[ad_1]
Nas suas expedições pelas regiões Norte e Nordeste do Brasil no final da década de 1920, Mário de Andrade fotografou a população ribeirinha e os trabalhadores. Numa das fotos, um homem sem camisa trepa num coqueiro; em outra, um pescador de tornozelos de fora joga a rede ao mar. Há uma energia viril em ambas as imagens.
Olhadas isoladamente, estas e outras tantas fotografias são registros das viagens do escritor pelo interior do Brasil. Quando colocadas lado a lado com a sua coleção de obras de arte, seus escritos e sua história de vida, as imagens podem ser lidas a partir de uma perspectiva homoerótica.
Esta é a premissa da exposição “Mário de Andrade: Duas Vidas”, que abre para o público nesta sexta-feira (21), no Masp , o Museu de Arte de São Paulo. Para a seleção das obras, as organizadoras da mostra, Regina Teixeira de Barros e Daniela Rodrigues, partiram do debate recente acerca da homossexualidade do modernista, detonado pela revelação, em 2015, de uma carta escrita por ele para Manuel Bandeira na qual ele aborda a sua sexualidade. O tema era um tabu nos debates sobre Mário de Andrade até então.
No mezanino do subsolo do museu, estão 88 obras, entre fotografias tiradas por Mário de Andrade e trabalhos de outros artistas de sua numerosa coleção de arte, que giram em torno de sua afeição pelos homens. A seleção do que está exposto foi feita com delicadeza —Teixeira de Barros diz não se tratarem de obras eróticas.

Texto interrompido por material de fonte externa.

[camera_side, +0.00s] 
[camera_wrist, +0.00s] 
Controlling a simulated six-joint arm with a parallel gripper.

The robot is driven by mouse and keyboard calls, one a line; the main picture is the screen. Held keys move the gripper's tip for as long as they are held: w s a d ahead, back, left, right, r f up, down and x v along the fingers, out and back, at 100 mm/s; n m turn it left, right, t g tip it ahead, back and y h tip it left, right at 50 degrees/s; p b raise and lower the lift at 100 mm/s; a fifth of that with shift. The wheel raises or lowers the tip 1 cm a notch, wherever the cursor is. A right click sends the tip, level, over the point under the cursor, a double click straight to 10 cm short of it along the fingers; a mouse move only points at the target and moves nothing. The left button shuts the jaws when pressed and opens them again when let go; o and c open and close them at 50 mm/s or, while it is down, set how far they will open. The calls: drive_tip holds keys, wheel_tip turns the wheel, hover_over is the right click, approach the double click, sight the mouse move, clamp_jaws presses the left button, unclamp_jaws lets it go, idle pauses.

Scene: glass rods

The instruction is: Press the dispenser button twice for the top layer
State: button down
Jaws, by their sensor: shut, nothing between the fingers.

“Tem muitos desenhos que são cabeças de homens, corpos ou torsos. É uma multiplicidade de expressões de rostos masculinos e de corpos masculinos”, ela afirma, ressaltando que a coleção, pertencente quase em sua totalidade ao acervo do Instituto de Estudos Brasileiros da USP, data da primeira metade do século 20.

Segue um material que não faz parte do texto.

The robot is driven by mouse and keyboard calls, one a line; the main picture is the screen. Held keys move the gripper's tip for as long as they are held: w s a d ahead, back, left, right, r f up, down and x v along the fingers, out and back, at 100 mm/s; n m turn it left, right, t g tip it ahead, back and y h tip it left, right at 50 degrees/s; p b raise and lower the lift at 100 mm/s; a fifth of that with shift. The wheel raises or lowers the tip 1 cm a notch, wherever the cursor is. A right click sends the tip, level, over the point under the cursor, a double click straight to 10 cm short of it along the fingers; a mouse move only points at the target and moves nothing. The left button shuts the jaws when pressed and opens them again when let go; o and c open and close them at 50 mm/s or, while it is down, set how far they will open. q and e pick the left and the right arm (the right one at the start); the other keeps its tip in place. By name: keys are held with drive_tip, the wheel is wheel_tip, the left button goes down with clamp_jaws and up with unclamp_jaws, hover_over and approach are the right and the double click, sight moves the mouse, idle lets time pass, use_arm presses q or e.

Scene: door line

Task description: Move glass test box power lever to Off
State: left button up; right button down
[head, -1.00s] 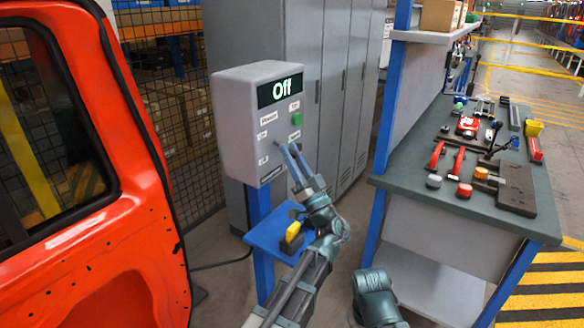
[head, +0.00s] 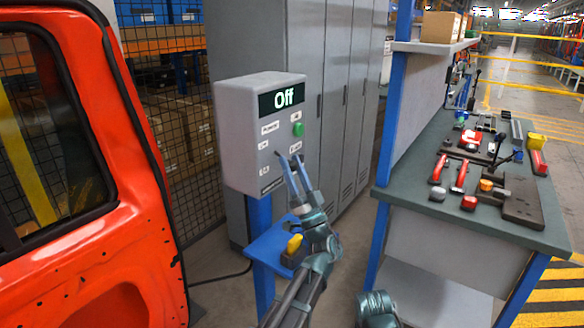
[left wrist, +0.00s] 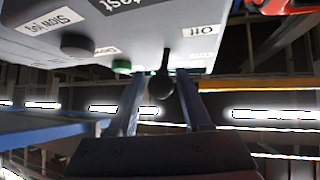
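In the left wrist view the box (left wrist: 150,30) hangs upside down at the top. Its power lever (left wrist: 162,86), a dark stem with a round knob, points toward me beside the "Off" label (left wrist: 203,30). My left gripper (head: 289,157) is at the lower front of the box. In the left wrist view its fingers (left wrist: 162,76) are open, one on each side of the lever, with gaps to the knob. My right gripper is out of view.
A green button (head: 298,129) is on the box front. A blue shelf (head: 265,250) with a yellow and black item is below. An orange car door (head: 90,250) stands left, a tool-covered workbench (head: 455,215) right. Grey cabinets (head: 330,100) are behind.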

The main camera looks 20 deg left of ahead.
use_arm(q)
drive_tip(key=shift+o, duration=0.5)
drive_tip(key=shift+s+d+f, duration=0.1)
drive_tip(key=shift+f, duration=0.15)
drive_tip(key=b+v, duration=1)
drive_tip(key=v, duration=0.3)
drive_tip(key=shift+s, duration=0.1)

Logo no começo da mostra, ao lado da pintura “O Homem Amarelo”, uma das mais conhecidas de Anita Malfatti, estão desenhos de homens nus de Clóvis Graciano e uma ilustração de Candido Portinari no qual as coxas grossas de um outro homem são acentuadas. As obras estão próximas à uma aquarela de Flávio de Carvalho retratando uma figura masculina de costas.
As organizadoras destacam que muitos dos trabalhos em papel da mostra não ficavam expostos nas carregadas paredes da casa de Mário de Andrade, mas sim guardados em gavetas, o que dá à exposição um caráter pessoal.

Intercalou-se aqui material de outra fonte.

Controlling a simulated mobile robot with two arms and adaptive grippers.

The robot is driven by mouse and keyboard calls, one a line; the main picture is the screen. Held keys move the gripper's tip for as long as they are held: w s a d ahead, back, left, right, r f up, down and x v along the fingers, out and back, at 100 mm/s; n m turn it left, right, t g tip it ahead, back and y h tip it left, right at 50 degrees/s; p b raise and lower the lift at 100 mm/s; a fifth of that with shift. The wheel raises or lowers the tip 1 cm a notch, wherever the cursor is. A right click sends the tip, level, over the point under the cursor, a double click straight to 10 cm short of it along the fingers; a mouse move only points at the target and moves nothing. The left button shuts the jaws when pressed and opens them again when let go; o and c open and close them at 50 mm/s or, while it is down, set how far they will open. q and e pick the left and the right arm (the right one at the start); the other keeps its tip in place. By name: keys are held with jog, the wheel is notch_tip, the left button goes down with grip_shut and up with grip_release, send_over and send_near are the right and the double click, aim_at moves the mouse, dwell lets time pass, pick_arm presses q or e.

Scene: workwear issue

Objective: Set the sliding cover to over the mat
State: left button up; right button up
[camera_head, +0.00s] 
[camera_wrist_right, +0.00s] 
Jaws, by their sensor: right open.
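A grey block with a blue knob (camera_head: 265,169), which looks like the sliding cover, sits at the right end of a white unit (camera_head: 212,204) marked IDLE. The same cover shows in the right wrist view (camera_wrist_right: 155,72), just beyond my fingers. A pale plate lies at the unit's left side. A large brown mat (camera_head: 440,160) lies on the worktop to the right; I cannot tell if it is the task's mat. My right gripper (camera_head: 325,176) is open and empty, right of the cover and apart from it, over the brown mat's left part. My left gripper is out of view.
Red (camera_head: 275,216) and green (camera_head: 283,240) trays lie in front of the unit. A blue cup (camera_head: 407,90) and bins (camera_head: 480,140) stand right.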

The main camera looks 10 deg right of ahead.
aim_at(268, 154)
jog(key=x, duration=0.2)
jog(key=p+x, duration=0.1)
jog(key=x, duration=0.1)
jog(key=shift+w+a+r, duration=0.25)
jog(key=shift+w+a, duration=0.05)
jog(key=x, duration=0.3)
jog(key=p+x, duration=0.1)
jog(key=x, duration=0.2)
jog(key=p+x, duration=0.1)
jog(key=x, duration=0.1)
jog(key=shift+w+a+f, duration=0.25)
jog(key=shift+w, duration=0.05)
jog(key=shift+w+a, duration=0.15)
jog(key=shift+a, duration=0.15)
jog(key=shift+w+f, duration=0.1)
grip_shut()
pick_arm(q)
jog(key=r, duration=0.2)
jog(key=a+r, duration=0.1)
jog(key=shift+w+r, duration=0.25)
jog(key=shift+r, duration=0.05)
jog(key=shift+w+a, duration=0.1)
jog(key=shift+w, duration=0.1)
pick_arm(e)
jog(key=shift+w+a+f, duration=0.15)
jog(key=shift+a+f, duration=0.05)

Teixeira de Barros lembra de um texto em que o escritor diz que os desenhos têm algo de efêmero —ao contrário da vocação para o eterno das pinturas—, e que eles deveriam ser mantidos em pastas para serem folheados. “Esse contato era muito particular, não era de domínio familiar. Eram coisas que ele tinha para ele”, afirma Teixeira de Barros, em referência aos desenhos.
Sobre as fotografias, ela destaca que, embora o autor tivesse fotografado arquitetura e paisagem nas suas incursões pelo interior, ele optou por ampliar fotos de homens, em alguns casos várias vezes e, em outros, cortando os elementos ao redor para deixar em evidência os corpos masculinos.
As organizadoras selecionaram as imagens no arquivo de mais de 2.000 fotos em preto e branco e sépia do autor de “Macunaíma”, e incluíram na exposição diversos autorretratos. Em alguns, ele aparece imitando as ações dos trabalhadores que fotografava, enquanto em outros está sorridente e relaxado, diferente da figura de intelectual com que é habitualmente representado.
Há ainda uma pequena seleção de arte sacra —com uma escultura de Cristo na cruz, por exemplo, com um pano esvoaçante que mal esconde a pele —, que quando colocada em contexto pode ser lida como uma série de representações de corpos masculinos, não de figuras religiosas.